» **THE EXERCISE**:
Scan the data for "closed" and copy the lines it appears in.

***** DATA SHOWN *****

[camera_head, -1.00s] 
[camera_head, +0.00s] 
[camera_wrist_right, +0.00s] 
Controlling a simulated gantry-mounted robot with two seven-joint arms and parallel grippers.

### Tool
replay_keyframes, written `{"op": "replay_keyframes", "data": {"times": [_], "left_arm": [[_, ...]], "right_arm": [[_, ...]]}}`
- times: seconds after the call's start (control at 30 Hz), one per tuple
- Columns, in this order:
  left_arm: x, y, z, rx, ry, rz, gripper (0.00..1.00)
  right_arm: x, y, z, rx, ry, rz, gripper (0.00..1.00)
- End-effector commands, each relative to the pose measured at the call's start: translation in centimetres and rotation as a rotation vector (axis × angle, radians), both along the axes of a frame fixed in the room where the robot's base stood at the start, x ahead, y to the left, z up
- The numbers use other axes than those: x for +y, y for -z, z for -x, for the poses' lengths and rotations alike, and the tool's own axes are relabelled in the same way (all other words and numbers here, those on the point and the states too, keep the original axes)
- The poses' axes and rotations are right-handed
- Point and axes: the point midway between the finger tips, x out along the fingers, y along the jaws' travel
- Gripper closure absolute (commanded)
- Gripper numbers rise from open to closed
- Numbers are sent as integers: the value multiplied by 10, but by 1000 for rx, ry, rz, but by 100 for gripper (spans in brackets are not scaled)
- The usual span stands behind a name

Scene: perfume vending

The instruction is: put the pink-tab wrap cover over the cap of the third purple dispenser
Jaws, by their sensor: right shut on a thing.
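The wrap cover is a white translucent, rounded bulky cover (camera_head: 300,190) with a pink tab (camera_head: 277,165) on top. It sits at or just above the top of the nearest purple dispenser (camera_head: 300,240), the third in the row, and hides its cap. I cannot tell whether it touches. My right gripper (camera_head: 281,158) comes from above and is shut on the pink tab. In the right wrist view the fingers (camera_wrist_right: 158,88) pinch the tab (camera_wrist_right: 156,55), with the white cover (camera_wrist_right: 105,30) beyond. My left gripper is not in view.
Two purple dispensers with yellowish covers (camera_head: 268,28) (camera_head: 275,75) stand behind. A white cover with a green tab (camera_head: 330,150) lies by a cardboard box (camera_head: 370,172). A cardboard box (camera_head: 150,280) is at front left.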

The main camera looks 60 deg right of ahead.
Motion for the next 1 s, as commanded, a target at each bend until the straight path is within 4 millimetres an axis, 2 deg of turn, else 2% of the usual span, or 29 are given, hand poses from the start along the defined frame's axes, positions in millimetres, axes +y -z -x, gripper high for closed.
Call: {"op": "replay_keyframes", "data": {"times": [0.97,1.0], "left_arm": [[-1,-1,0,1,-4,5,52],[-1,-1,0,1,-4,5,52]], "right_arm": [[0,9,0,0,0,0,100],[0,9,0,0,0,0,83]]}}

*****

» **CORRECT RESULT**:
- Gripper numbers rise from open to closed
Motion for the next 1 s, as commanded, a target at each bend until the straight path is within 4 millimetres an axis, 2 deg of turn, else 2% of the usual span, or 29 are given, hand poses from the start along the defined frame's axes, positions in millimetres, axes +y -z -x, gripper high for closed.

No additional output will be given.